[What is needed] Your task is to repeat only the lines from the one with "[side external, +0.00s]" through the one with "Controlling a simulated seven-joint", exactly as they stand, both ends included.

[Data supplied]
━━━━━━━━

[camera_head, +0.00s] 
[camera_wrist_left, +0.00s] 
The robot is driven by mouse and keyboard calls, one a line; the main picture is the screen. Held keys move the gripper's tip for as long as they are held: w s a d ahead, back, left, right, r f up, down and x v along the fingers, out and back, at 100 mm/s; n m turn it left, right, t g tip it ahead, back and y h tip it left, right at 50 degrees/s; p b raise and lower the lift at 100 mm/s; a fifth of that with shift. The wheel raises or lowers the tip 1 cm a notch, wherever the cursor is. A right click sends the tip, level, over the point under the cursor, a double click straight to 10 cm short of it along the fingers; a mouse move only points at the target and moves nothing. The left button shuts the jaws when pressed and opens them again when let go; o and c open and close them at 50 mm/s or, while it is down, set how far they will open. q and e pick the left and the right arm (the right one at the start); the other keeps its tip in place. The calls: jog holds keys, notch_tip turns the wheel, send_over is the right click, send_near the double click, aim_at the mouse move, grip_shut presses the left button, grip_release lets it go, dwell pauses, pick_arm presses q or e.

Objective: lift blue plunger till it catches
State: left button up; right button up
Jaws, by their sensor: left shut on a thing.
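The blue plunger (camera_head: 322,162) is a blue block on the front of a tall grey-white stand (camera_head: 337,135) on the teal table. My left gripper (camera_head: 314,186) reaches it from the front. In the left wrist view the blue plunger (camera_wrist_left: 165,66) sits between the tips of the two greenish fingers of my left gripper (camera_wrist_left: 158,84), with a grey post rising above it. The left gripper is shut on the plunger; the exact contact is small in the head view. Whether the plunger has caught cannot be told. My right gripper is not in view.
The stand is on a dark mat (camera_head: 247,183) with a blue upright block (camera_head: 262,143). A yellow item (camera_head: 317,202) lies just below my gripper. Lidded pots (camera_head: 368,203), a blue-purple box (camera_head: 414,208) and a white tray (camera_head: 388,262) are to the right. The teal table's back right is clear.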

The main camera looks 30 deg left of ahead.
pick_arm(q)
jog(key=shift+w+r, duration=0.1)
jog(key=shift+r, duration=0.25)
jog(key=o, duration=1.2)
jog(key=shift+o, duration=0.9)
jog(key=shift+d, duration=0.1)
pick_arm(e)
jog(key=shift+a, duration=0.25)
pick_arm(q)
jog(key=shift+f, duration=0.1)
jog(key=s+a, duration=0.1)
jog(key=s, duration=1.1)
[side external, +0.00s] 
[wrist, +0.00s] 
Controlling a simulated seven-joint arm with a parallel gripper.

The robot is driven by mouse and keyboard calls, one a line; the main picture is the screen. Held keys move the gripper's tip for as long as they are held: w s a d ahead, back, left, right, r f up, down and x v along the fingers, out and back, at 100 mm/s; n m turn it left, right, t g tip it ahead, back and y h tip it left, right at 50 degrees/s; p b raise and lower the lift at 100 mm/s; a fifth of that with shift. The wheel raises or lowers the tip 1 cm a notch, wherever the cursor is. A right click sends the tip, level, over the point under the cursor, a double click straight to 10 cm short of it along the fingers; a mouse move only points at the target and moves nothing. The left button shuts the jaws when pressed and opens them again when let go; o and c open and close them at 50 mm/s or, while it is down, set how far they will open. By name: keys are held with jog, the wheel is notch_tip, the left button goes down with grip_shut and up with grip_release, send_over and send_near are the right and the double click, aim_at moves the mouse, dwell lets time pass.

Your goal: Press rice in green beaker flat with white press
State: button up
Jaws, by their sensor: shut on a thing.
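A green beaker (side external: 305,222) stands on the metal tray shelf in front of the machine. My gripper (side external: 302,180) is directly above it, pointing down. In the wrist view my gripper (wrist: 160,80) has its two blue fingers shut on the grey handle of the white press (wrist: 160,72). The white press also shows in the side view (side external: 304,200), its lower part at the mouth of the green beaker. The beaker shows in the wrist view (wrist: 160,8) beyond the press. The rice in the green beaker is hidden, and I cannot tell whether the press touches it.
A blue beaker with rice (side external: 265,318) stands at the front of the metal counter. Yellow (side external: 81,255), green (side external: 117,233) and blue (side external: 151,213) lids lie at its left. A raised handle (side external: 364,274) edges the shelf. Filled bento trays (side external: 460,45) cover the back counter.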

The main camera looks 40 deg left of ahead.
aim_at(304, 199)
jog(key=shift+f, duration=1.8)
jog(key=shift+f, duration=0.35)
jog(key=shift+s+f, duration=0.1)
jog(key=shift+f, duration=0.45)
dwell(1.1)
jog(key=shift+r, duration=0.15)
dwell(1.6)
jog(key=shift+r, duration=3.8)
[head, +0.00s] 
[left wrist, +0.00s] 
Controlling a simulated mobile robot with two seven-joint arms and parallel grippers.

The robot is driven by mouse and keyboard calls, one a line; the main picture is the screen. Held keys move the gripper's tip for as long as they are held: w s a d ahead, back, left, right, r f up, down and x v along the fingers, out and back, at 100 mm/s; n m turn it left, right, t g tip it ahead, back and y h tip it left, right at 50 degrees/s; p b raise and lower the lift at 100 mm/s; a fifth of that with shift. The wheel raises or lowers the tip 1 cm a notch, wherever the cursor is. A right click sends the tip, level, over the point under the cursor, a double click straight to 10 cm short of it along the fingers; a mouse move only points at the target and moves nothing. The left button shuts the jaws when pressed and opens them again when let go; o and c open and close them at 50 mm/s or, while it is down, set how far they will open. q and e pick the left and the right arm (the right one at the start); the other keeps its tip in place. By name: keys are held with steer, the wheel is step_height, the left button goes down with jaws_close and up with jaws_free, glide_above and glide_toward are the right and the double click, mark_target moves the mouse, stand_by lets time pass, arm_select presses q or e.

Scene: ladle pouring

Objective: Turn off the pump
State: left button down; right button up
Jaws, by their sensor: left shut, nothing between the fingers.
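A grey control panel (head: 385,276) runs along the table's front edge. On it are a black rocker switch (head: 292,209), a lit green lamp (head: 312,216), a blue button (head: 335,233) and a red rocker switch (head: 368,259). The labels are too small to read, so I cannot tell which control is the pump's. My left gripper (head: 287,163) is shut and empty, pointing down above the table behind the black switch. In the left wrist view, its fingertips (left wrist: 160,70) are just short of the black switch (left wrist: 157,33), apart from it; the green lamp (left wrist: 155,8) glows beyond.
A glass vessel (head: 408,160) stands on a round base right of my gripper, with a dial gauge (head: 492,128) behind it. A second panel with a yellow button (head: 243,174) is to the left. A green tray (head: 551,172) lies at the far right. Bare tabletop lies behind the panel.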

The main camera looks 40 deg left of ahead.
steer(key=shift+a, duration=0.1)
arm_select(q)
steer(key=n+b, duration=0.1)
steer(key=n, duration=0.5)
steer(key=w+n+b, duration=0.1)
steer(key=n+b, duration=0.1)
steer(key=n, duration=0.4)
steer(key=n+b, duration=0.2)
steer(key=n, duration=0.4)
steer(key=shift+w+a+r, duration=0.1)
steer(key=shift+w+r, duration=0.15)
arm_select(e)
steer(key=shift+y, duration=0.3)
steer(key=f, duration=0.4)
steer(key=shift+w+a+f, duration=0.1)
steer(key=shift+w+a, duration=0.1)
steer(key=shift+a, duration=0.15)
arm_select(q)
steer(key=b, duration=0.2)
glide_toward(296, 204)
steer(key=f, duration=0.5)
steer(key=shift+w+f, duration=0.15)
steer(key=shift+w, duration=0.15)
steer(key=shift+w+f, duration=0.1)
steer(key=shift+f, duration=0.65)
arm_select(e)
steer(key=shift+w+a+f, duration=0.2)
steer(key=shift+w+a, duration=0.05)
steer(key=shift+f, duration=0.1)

━━━━━━━━

[Complete response]
[side external, +0.00s] 
[wrist, +0.00s] 
Controlling a simulated seven-joint arm with a parallel gripper.

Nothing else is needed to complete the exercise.